“Let everyone submit to the governing authorities, since there is no authority except from God, and the authorities that exist are instituted by God. So then, the one who resists the authority is opposing God’s command, and those who oppose it will bring judgment on themselves. For rulers are not a terror to good conduct, but to bad. Do you want to be unafraid of the one in authority? Do what is good, and you will have its approval. For it is God’s servant for your good. But if you do wrong, be afraid, because it does not carry the sword for no reason. For it is God’s servant, an avenger that brings wrath on the one who does wrong.” (CSB – Read the chapter)
If there was ever a passage of Scripture that was misused and misunderstood, it is this one. Especially today. And it’s not hard to see why. Given the state of our political culture, it’s hard to imagine a block of teaching better suited to tick off everybody. And the thing is, who exactly gets riled up about this passage changes from one political administration to another. There are churches who, during the George W. Bush administration, argued that this passage meant Christians absolutely needed to support the war effort in Iraq. Today, those same churches probably aren’t using the same passage to explain why their members need to be more supportive of the various legislative and policy efforts of the Biden administration. There are other churches, though, who have used the same passage in the exact opposite direction. This morning, I don’t want to talk about any of that. Instead, I want to focus our attention on the end of the passage and talk about a group of individuals who tend to be as overlooked as they are underappreciated by our culture. This morning I want to talk about Romans 13 and correctional officers.
This was not something I ever expected I’d be writing about in one of these posts. Of course, I’ve written about a whole lot of things I didn’t expect to cover, so that’s not such a big deal in and of itself. All the same, this is not a topic that’s really ever much been on my mind or heart. And, culturally speaking, that’s part of the challenge these folks face. But then, just this week, I had a young man who is sincerely endeavoring to reconcile how he can be a positive example for Christ in the context of his serving as correctional officer in one of our local prisons ask me for my thoughts on the matter. I had never before been asked something like that. I gave him a lot of words in response as I was working my thinking out on the matter on the fly, but it was one of those moments when the Holy Spirit stepped in to help take the jumbled mess of thoughts and put together a coherent answer that, in the end, I was pleased with, and I hope he was too. Let me share that with you.

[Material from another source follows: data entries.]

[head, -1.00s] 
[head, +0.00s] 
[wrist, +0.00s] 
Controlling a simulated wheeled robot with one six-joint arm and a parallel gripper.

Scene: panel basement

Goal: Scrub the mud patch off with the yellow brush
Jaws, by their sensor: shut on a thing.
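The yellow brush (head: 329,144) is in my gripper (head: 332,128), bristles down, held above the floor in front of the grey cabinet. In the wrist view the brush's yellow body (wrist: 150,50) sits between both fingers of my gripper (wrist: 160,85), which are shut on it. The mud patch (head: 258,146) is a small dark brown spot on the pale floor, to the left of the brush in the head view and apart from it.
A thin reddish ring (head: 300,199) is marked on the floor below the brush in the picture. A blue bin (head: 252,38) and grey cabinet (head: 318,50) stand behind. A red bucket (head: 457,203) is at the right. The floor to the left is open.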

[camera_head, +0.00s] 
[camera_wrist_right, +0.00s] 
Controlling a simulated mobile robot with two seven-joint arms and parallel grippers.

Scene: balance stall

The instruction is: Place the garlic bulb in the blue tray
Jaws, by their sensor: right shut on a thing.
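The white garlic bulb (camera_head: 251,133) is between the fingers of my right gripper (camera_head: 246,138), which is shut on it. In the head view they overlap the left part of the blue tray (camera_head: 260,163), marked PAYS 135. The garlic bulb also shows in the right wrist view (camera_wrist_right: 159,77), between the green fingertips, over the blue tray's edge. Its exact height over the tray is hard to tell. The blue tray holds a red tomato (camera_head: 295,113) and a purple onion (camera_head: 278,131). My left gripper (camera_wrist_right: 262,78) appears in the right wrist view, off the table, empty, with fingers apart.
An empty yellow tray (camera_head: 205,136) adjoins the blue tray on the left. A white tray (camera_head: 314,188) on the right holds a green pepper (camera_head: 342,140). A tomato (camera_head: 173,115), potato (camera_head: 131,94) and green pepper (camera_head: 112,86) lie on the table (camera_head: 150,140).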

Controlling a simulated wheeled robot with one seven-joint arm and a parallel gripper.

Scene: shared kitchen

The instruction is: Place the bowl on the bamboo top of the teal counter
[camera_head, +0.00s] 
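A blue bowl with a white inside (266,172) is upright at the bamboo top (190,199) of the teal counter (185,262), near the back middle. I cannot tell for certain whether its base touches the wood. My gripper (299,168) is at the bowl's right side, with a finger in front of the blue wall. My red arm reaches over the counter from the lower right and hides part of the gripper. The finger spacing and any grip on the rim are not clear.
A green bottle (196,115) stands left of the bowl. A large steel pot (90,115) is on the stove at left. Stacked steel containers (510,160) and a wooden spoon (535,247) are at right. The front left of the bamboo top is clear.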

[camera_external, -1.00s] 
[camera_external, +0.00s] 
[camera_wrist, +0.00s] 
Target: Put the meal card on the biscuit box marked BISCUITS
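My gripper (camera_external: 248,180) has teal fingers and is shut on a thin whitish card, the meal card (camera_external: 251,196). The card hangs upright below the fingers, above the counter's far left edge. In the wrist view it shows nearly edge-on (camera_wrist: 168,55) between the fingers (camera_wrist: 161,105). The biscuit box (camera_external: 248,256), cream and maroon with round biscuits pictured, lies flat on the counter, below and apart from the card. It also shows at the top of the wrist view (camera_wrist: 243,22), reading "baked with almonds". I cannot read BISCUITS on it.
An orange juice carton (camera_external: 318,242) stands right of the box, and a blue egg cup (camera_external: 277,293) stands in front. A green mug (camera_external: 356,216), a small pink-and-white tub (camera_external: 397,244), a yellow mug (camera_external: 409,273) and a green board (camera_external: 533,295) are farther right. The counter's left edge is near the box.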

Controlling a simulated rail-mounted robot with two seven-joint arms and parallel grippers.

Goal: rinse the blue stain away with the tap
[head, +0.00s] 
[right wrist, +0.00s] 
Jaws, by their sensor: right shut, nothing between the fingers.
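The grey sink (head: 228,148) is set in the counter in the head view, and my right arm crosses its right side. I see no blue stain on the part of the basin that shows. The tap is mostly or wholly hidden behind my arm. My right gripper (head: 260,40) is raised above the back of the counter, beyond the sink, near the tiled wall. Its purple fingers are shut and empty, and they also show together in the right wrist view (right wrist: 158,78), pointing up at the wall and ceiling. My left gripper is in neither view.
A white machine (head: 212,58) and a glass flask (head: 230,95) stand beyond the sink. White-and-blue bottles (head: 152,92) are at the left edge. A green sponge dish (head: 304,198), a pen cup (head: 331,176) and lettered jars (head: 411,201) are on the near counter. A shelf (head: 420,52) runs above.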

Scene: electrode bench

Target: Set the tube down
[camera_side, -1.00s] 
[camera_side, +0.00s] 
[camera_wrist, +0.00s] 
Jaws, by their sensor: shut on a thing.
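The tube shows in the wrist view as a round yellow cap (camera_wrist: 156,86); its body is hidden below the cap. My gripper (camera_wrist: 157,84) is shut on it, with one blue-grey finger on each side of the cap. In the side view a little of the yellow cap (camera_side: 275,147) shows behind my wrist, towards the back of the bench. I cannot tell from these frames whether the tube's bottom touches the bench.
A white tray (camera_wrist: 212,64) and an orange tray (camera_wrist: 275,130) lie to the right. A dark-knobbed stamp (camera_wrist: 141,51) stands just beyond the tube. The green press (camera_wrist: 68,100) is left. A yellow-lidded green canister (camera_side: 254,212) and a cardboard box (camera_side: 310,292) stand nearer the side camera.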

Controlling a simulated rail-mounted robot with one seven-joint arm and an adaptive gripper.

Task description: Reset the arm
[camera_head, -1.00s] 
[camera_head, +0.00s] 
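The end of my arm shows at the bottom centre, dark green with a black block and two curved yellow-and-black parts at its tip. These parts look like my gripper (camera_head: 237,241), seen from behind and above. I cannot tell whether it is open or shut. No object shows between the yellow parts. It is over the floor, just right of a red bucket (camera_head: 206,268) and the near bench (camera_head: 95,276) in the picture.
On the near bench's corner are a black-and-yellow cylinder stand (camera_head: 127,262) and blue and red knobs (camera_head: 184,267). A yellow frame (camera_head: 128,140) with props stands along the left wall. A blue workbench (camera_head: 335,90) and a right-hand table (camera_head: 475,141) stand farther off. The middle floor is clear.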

For starters, though, can you just appreciate with me the fact that we have folks in our prison system who are even asking a question like this. I’ve said this twice, but it bears repeating again. Culturally speaking, prison guards don’t occupy a very high or prominent position. When someone has broken the law, we demand they get locked up, but we don’t give much thought to them after that point. Neither do we give much thought to the enormous, complicated, and, frankly, dangerous apparatus we have in place to care for them once we have locked them in a cell. All things considered, we are perfectly content forgetting any of that part of our society exists entirely.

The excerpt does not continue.